Stringbabies was born when Kay received a phone call from Arundale School in Pulborough, which closed in 2010. The school’s Head of Music asked if she could provide music tuition, and Kay took the opportunity to try out her new method on pre-school pupils. After discussing the idea with parents who expressed an interest, Kay launched her first Cellobabies class. “The lessons were great fun, but it took me six weeks to go through what I could now achieve in a matter of minutes. My aim was to ensure that the idea worked because it was fundamentally a good idea, and not just because I was an enthusiastic teacher. After a year, the children were able to read music and I had a feeling that Cellobabies might have a future.”

Making Music Fun

 Kay’s method involves children learning music by linking each string to a child’s toy, or even a shape for very young children. Gradually, through musical games, the child develops an understanding until they can read a five-line stave. Students are also encouraged to create their own compositions as they progress to a level where they can read conventional musical notation. “Young children love to play, and if they can associate a music lesson with playtime, it would be engaging and fun. At the age of three or four, children can learn good playing habits and pick up music reading very easily.“For those that start at such an age, most achieve grade four by the time they reach Year 7 and often they are playing at a grade six or seven level. One young lady, who started playing when she was three and has just turned ten, has reached grade 8 with a high distinction and has been accepted to the National Children's Orchestra.”

The Violin Version

After two years of teaching Cellobabies, several parents suggested that Kay should write a book, which she did with guidance from Pat Legg, a leading music educationalist. “Pat had vast experience in this area and very quickly she felt that the book could work. Putting it together gave me a headache as I had to explain things simply in writing, which was challenging.
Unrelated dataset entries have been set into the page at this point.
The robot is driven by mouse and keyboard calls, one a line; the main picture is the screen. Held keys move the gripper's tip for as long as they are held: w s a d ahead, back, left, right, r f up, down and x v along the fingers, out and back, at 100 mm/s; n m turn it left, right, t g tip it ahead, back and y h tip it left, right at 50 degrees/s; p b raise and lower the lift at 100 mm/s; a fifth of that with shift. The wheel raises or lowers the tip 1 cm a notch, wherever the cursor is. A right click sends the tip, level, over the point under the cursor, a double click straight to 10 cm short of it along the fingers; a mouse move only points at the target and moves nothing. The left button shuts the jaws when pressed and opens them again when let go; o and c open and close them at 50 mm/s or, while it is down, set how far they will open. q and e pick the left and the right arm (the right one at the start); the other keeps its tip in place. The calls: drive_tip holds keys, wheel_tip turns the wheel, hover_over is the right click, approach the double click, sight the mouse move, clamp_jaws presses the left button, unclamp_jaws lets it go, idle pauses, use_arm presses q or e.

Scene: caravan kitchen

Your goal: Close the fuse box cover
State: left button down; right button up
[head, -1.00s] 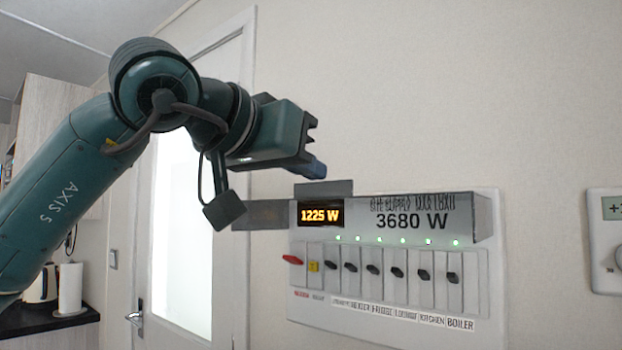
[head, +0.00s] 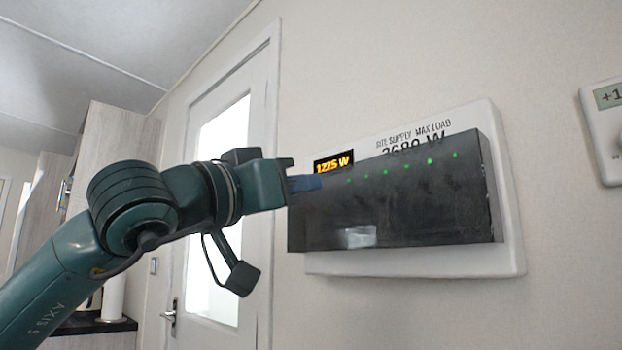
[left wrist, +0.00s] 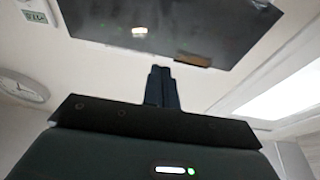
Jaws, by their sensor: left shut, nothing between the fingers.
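The fuse box (head: 420,262) is a white panel on the wall with a lit orange display and a "max load" label. Its dark, see-through cover (head: 410,205) now hangs down over the switch row, with green lights showing through. The cover stands out from the panel; I cannot tell whether it is fully seated. My left gripper (head: 307,183) is shut and empty, its blue fingertips at the cover's upper left corner; contact is unclear. In the left wrist view the shut fingers (left wrist: 162,88) point toward the dark cover (left wrist: 170,22). My right gripper is out of view.
A white control unit (head: 606,130) is on the wall at the right. A door (head: 262,130) with a bright window is behind my left arm. A round clock (left wrist: 22,88) shows in the left wrist view. The wall below the fuse box is clear.

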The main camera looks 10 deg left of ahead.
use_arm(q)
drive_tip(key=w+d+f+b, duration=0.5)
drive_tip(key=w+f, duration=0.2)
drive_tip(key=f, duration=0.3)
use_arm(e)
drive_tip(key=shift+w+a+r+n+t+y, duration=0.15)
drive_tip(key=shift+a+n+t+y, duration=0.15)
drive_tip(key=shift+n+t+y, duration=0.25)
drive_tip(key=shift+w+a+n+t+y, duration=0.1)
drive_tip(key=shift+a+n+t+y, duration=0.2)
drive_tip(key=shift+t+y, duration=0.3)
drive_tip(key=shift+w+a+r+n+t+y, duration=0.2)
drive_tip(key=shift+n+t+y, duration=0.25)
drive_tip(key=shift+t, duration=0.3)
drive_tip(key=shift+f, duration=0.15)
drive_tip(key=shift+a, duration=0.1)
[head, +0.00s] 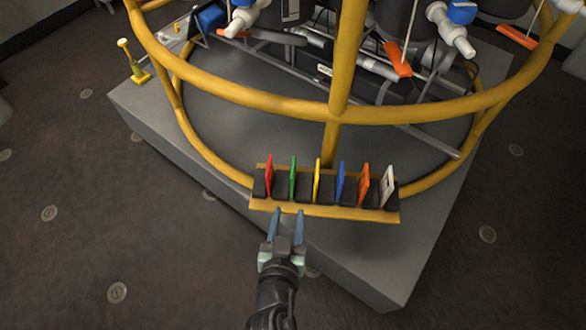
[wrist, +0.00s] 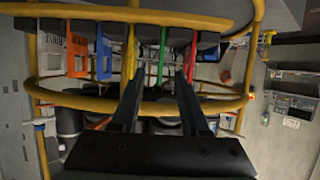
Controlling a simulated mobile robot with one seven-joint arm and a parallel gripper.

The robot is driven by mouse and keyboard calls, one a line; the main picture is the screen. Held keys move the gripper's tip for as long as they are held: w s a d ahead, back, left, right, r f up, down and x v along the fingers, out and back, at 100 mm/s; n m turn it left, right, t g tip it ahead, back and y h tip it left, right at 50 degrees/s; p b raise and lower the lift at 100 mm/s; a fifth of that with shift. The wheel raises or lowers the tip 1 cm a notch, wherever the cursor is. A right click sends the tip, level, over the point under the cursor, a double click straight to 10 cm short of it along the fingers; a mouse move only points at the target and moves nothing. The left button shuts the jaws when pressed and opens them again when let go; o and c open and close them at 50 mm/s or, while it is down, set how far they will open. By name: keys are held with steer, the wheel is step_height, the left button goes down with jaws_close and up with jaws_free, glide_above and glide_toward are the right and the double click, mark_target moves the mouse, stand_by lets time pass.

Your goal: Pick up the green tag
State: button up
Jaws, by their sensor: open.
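The green tag (head: 293,177) stands upright in a slot of a dark block rack, second from the left between the red tag (head: 268,175) and the yellow tag (head: 317,180). My gripper (head: 288,212) is open and empty, its blue fingertips just in front of the rack, below the green tag in the head view. In the wrist view the green tag (wrist: 162,55) appears in the gap between my two fingers (wrist: 159,76), with the red tag (wrist: 193,55) near the right fingertip and the yellow tag near the left. I see no contact with the green tag.
Blue (head: 340,182), orange (head: 363,185) and white (head: 389,186) tags stand in the same rack (head: 330,212), which has a yellow base. A yellow tubular frame (head: 240,95) rises behind it over a grey plinth (head: 330,255). Open floor lies left and in front.

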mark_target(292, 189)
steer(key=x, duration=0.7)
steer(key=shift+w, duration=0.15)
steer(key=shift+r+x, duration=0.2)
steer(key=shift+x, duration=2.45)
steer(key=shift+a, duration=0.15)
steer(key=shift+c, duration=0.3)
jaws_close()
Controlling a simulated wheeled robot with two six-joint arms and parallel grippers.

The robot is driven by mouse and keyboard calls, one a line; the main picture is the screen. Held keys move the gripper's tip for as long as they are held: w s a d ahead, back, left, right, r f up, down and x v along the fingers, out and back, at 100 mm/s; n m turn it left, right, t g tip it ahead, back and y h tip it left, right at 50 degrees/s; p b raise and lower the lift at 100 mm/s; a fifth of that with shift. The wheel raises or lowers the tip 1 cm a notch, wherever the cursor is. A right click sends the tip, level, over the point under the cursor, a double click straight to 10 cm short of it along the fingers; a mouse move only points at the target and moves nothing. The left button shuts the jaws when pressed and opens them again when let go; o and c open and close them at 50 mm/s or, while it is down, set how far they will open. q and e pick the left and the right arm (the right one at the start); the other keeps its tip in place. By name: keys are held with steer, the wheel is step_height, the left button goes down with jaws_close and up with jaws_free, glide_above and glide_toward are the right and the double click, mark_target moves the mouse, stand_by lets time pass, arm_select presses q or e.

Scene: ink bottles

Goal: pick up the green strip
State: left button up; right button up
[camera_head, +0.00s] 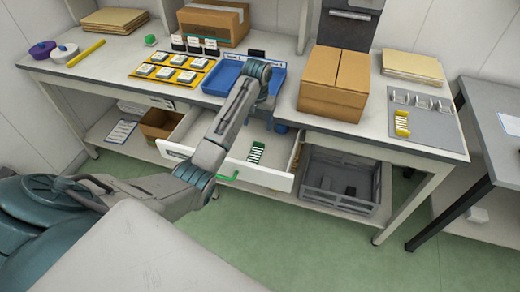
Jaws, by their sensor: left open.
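The green strip (256,152), green with white segments, lies in the open white drawer (275,178) under the workbench. My left arm reaches in from the left, across the drawer, up to the blue tray. My left gripper (266,103) is at the far end of this arm, above and behind the strip and apart from it. Its fingers are small and largely hidden by the wrist, and I see nothing held. My right gripper is not in view.
A blue tray (212,84) and a yellow rack of labelled boxes (172,70) stand on the bench. A cardboard box (335,85) stands right of the arm. A yellow strip (402,123) lies on a grey mat. A grey crate (335,183) sits below, right of the drawer.

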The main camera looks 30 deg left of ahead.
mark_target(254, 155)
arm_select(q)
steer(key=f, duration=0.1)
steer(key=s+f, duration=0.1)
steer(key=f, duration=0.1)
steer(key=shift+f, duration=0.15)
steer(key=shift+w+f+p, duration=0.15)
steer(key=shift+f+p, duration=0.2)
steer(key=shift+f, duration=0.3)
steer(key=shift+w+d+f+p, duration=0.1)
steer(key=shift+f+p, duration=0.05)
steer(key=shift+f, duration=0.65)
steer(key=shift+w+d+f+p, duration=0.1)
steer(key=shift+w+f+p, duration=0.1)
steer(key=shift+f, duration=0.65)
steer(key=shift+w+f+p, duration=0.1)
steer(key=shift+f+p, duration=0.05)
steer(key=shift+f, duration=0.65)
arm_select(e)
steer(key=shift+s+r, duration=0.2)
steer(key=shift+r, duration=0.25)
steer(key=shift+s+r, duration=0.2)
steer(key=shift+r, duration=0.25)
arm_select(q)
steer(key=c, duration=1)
Slowly, but surely, the Stringbabies method began to spread through word-of-mouth and some of the more curious teachers in the profession took notice. Eventually, I was asked to write a violin version of the book. However, what greatly surprised me was that it wasn’t just being used to teach children. I heard about adults who had never learned to read music using it.”

 Fighting Music’s Corner

Nowadays, the Stringbabies method is used to teach the violin, viola, double bass and recorder, as well as the cello. Whilst Kay continues to offer one-to-one tuition, the books are also used by an increasing number of registered Stringbabies teachers. In 2010, the Surrey Music Service (now Surrey Arts) decided to run a Stringbabies pilot scheme. Surrey Arts now has 15 teachers delivering tuition across the county, whilst the service has also been taken up in Cornwall, East Ayrshire and Oxfordshire. The method has reached America and Kay is training her first teacher in Australia, via Skype. However, she still believes classical music is being undervalued as an educational tool. “Music teaching is under threat because it is not given priority by the government. I know school budgets are tight, but having spoken to politicians and leading music educationalists, it is my opinion that the value of music is generally not being recognised. “I have young children learning to read music and it’s no big surprise that when they start school, their literacy skills are much sharper as a result. Research proves that playing an instrument challenges and develops the mind. If the government focused more on music, drama and sport, schools would see better results across all subjects. Yet unfortunately, we’re continually having to fight our corner.”

A Good Teacher

Kay was a musical late starter, picking up the cello at the age of 12, passing grade 8 by the time she was 16. Unfortunately, she wasn’t taught an adaptable technique and by the age of 18 had to re-learn the instrument completely. Two excellent teachers guided Kay through this difficult time whilst she studied at Huddersfield School of Music, before she was accepted to the Guildhall School of Music and Drama in London. After four years there, where tutors noted Kay’s passion for teaching, she spent a year in teacher training. “It’s true that a brilliant musician doesn't necessarily make a brilliant teacher. Having to relearn the cello was significant, because to understand the problems that instrumentalists face, you need to have been there yourself. You need to be able to analyse and offer a solution that will help a musician improve. That is a skill I've developed. I had a tough experience, but if it hadn't happened, Springbabies would never have been born. “Even now, I still feel I’m learning. I love watching others teach as everyone has their own approach. Stringbabies has core principles but it's a very adaptable method and that's why it has such a wide appeal.”

Showcase for Talent

Music has been a way of life for Kay. Having spent most of her working life in tuition, she is also an adjudicator for the British and International Federation of Festivals for Music, Dance and Speech, travelling around the country and abroad. She has also performed many times and continues to play recitals and orchestral work when good opportunities arise. Kay has played in a piano trio and a string quartet with local musicians, including Rosemary Hensor (piano) and Rachel Ellis (violin), with whom she co-founded the Horsham Performers Platform. “We would come together and have joint pupil concerts. They became so big that we decided to hold a festival. It's grown from a one day to an eight-day event, so it’s been a huge success. “It gives us all the opportunity to showcase the talent of students.”

Life Changing Music

The success of Stringbabies has been recognised by a string of awards. As well as being a finalist in the Rhinegold Music Education Awards for Excellence in 2013 and 2014, Kay was a finalist in the BBC Radio Surrey and Sussex Community Heroes Awards in 2014. Not one to rest on her laurels, Kay continues to expand and evolve the business, hosting Stringbabies classes for the European String Teachers Association’s pathway programme. She has also introduced a three-tiered qualification, developed in collaboration with Victoria College of Music and Drama, and SoundPost, a musical instrument distribution company. More developments are likely as Kay’s method gathers popularity. “In future, I would like to see Stringbabies being used to help more disadvantaged young people. I was asked to set up a session in Hertfordshire with a legacy left by a lady called Dorothy Wells. The legacy will be used to buy instruments and provide either free or subsidised tuition for disadvantaged people. “It is my hope that Stringbabies will have an expanding role to play in social intervention, being used by children to put them on a life changing path, as that is what music does. It changes lives.”